Apple’s iTime wearable device patent probably doesn’t mean much

It surfaced yesterday (with all attendant fanfare) that Apple filed for a patent some three years ago for an ‘electronic wristband’ it called the iTime.

Apple fan sites (and quite a few other sites) posted stories about the patent and included all sorts of illustrations filed in the original patent. Many sites jumped to what would seem an obvious conclusion ‘this proves that Apple has plans to come out with some sort of smart watch.’

Okay, I guess, but the patent was filed three years ago and the patent office has just gotten around to granting Apple the rights to a “Wrist-worn electronic device and methods therefor” and an “invention [that] pertains to an electronic wristwatch.”

InformationWeek stated “The patent describes the possibility — Apple hasn’t confirmed any such device — of an electronic wristband that can accommodate and connect to a removable hardware module.”

So does this new patent substantiate the rumors that Apple really will ship an iTime (or iWatch or iWristband or iWhatever) device any time in the near future?

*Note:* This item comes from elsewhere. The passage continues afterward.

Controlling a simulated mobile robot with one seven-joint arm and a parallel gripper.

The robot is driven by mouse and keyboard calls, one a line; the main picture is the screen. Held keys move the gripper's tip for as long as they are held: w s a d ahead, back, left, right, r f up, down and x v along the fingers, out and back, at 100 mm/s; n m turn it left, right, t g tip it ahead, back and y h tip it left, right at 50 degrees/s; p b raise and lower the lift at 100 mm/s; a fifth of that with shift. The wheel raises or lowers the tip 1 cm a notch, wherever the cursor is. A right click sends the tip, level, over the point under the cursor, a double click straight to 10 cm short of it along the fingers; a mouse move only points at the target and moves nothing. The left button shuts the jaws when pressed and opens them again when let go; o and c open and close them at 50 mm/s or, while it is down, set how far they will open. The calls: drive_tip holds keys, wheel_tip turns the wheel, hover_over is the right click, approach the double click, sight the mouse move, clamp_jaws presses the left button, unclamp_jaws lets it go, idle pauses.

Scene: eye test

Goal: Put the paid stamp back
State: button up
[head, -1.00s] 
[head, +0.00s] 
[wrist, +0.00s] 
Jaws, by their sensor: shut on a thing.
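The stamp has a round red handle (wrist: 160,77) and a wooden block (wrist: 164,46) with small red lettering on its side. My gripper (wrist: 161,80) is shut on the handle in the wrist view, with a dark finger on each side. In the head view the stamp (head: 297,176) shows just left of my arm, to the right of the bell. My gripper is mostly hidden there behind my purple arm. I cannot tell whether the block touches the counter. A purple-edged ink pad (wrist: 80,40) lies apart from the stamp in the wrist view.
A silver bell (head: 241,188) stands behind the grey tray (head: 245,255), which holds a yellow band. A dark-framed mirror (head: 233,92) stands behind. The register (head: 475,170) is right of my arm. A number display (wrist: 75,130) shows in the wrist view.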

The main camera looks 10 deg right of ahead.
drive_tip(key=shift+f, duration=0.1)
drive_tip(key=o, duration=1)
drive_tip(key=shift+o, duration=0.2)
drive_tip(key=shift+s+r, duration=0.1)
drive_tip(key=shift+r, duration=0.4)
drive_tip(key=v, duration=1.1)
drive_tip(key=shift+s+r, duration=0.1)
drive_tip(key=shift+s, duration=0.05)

Probably not, but they probably will.

Recent hirings of high-couture European watch making executives and more than a passing nod to smart homes and wearable fitness devices at their last developer conference also tend to indicate that Apple has something in the works.

Will whatever they come out with be based on this particular patent? Again, probably not. Technology has progressed significantly in the past three years and Apple has had the chance to study what’s been happening in the smart watch space to see what’s worked and what hasn’t.

But it was a slow tech news day so I suppose we can’t blame the websites who covered this story for grasping at any bit of information about what Apple might be doing. Heck, I just wrote a story about other people writing stories about…you get the idea.